[Task input]
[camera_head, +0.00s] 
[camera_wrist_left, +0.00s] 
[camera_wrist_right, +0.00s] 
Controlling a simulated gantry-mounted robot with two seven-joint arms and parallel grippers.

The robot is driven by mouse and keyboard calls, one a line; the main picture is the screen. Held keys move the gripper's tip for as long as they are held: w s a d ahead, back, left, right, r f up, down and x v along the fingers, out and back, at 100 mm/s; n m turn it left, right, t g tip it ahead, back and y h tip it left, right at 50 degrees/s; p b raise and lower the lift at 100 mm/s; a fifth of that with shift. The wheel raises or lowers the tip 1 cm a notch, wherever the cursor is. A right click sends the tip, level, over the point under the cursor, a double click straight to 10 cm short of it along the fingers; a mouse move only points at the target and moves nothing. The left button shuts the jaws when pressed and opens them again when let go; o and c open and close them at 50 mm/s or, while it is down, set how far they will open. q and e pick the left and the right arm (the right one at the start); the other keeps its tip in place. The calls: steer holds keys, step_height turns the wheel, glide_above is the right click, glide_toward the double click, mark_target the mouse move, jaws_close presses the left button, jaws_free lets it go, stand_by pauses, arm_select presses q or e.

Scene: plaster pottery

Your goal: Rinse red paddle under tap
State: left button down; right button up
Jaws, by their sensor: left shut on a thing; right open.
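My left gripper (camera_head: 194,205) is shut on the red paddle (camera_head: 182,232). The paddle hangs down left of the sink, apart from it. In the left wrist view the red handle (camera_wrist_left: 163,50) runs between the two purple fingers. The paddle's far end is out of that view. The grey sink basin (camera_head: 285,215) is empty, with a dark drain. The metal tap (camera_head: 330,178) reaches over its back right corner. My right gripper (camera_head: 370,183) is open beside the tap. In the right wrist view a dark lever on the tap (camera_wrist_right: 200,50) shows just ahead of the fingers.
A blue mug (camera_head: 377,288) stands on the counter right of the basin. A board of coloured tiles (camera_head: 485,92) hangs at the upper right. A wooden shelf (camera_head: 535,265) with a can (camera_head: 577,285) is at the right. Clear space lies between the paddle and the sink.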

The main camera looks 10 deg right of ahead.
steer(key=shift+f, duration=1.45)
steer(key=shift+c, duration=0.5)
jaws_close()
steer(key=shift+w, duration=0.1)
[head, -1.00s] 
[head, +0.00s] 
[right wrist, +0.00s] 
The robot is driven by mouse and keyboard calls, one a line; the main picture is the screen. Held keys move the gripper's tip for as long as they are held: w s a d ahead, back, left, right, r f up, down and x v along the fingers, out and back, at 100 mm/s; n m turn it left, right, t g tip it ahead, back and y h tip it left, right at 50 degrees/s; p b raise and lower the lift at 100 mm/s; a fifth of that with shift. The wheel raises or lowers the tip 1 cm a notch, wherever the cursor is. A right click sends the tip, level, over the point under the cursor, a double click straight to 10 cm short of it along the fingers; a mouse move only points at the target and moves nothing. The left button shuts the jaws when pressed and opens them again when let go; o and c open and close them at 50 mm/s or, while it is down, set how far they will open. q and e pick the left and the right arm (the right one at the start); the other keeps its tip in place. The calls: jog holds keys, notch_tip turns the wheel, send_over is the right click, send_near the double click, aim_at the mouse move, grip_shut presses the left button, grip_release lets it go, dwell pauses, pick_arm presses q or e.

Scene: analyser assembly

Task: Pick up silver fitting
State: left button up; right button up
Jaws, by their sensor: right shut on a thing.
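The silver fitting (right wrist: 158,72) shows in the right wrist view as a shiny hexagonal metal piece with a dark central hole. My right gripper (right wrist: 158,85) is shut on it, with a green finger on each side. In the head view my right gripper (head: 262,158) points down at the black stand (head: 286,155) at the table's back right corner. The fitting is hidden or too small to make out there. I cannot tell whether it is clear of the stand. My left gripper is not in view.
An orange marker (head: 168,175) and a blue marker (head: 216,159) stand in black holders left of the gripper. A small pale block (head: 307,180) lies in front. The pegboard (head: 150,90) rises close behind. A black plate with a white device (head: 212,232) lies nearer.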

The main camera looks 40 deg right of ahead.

[Stated problem] Among the lines above, find the one with "Scene: plaster pottery" and the one with "[right wrist, +0.00s]". Quote both and everything between them, exactly.

[Answer to this problem]
Scene: plaster pottery

Your goal: Rinse red paddle under tap
State: left button down; right button up
Jaws, by their sensor: left shut on a thing; right open.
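My left gripper (camera_head: 194,205) is shut on the red paddle (camera_head: 182,232). The paddle hangs down left of the sink, apart from it. In the left wrist view the red handle (camera_wrist_left: 163,50) runs between the two purple fingers. The paddle's far end is out of that view. The grey sink basin (camera_head: 285,215) is empty, with a dark drain. The metal tap (camera_head: 330,178) reaches over its back right corner. My right gripper (camera_head: 370,183) is open beside the tap. In the right wrist view a dark lever on the tap (camera_wrist_right: 200,50) shows just ahead of the fingers.
A blue mug (camera_head: 377,288) stands on the counter right of the basin. A board of coloured tiles (camera_head: 485,92) hangs at the upper right. A wooden shelf (camera_head: 535,265) with a can (camera_head: 577,285) is at the right. Clear space lies between the paddle and the sink.

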The main camera looks 10 deg right of ahead.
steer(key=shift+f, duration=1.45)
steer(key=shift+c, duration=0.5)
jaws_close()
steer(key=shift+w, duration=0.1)
[head, -1.00s] 
[head, +0.00s] 
[right wrist, +0.00s] 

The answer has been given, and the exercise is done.